··· SOURCE EXCERPT ···

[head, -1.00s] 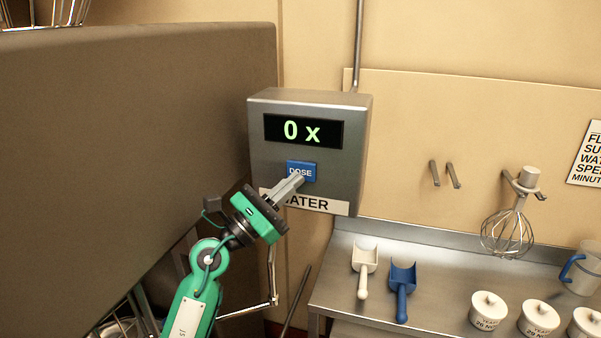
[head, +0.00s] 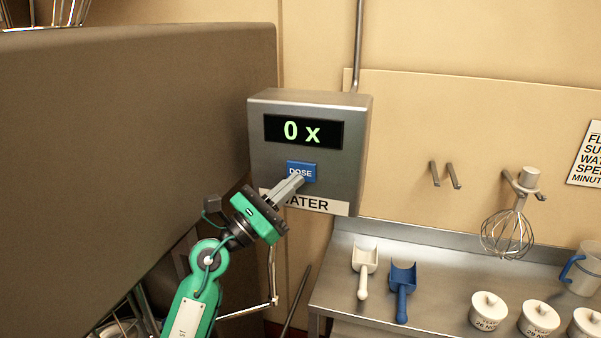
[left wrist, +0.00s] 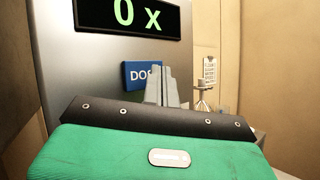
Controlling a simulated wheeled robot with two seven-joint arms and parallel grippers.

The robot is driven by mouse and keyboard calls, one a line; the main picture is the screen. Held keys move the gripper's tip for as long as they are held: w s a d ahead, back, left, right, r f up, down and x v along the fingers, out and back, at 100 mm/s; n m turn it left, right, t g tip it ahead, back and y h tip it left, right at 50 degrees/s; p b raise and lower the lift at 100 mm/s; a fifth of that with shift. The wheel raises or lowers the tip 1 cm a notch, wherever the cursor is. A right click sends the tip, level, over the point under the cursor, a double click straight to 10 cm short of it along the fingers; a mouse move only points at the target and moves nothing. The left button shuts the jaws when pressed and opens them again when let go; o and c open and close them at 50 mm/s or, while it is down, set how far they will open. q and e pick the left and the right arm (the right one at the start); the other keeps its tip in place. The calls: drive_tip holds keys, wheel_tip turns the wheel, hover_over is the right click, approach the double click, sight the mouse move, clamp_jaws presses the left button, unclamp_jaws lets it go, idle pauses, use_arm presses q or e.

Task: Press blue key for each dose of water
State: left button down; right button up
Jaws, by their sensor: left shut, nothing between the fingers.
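The grey water dispenser box (head: 265,155) is fixed to the wall, with a black display (head: 303,131) reading "0 x" in green. Below the display is the blue key (head: 302,166) marked "DOSE", and below that a white "WATER" label (head: 325,205). My left gripper (head: 298,180) is shut and empty, its fingertips at the lower part of the blue key. In the left wrist view the fingers (left wrist: 168,85) cover the right part of the blue key (left wrist: 137,74). I cannot tell whether they touch it. My right gripper is not in view.
A large brown-grey panel (head: 130,130) stands close on the left. A steel counter (head: 335,285) at the right holds a white scoop (head: 364,262), a blue scoop (head: 402,278), several lidded white pots (head: 488,308) and a jug (head: 585,268). A whisk (head: 508,232) hangs above.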

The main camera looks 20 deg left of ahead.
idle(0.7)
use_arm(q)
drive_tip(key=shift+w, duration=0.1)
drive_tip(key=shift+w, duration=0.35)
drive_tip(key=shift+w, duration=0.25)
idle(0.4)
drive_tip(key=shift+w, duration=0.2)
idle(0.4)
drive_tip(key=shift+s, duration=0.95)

···

THE EXERCISE: Repeat the material above word for word, please, apart from its images.

THE ANSWER:
[head, -1.00s] 
[head, +0.00s] 
[left wrist, +0.00s] 
Controlling a simulated wheeled robot with two seven-joint arms and parallel grippers.

The robot is driven by mouse and keyboard calls, one a line; the main picture is the screen. Held keys move the gripper's tip for as long as they are held: w s a d ahead, back, left, right, r f up, down and x v along the fingers, out and back, at 100 mm/s; n m turn it left, right, t g tip it ahead, back and y h tip it left, right at 50 degrees/s; p b raise and lower the lift at 100 mm/s; a fifth of that with shift. The wheel raises or lowers the tip 1 cm a notch, wherever the cursor is. A right click sends the tip, level, over the point under the cursor, a double click straight to 10 cm short of it along the fingers; a mouse move only points at the target and moves nothing. The left button shuts the jaws when pressed and opens them again when let go; o and c open and close them at 50 mm/s or, while it is down, set how far they will open. q and e pick the left and the right arm (the right one at the start); the other keeps its tip in place. The calls: drive_tip holds keys, wheel_tip turns the wheel, hover_over is the right click, approach the double click, sight the mouse move, clamp_jaws presses the left button, unclamp_jaws lets it go, idle pauses, use_arm presses q or e.

Task: Press blue key for each dose of water
State: left button down; right button up
Jaws, by their sensor: left shut, nothing between the fingers.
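The grey water dispenser box (head: 265,155) is fixed to the wall, with a black display (head: 303,131) reading "0 x" in green. Below the display is the blue key (head: 302,166) marked "DOSE", and below that a white "WATER" label (head: 325,205). My left gripper (head: 298,180) is shut and empty, its fingertips at the lower part of the blue key. In the left wrist view the fingers (left wrist: 168,85) cover the right part of the blue key (left wrist: 137,74). I cannot tell whether they touch it. My right gripper is not in view.
A large brown-grey panel (head: 130,130) stands close on the left. A steel counter (head: 335,285) at the right holds a white scoop (head: 364,262), a blue scoop (head: 402,278), several lidded white pots (head: 488,308) and a jug (head: 585,268). A whisk (head: 508,232) hangs above.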

The main camera looks 20 deg left of ahead.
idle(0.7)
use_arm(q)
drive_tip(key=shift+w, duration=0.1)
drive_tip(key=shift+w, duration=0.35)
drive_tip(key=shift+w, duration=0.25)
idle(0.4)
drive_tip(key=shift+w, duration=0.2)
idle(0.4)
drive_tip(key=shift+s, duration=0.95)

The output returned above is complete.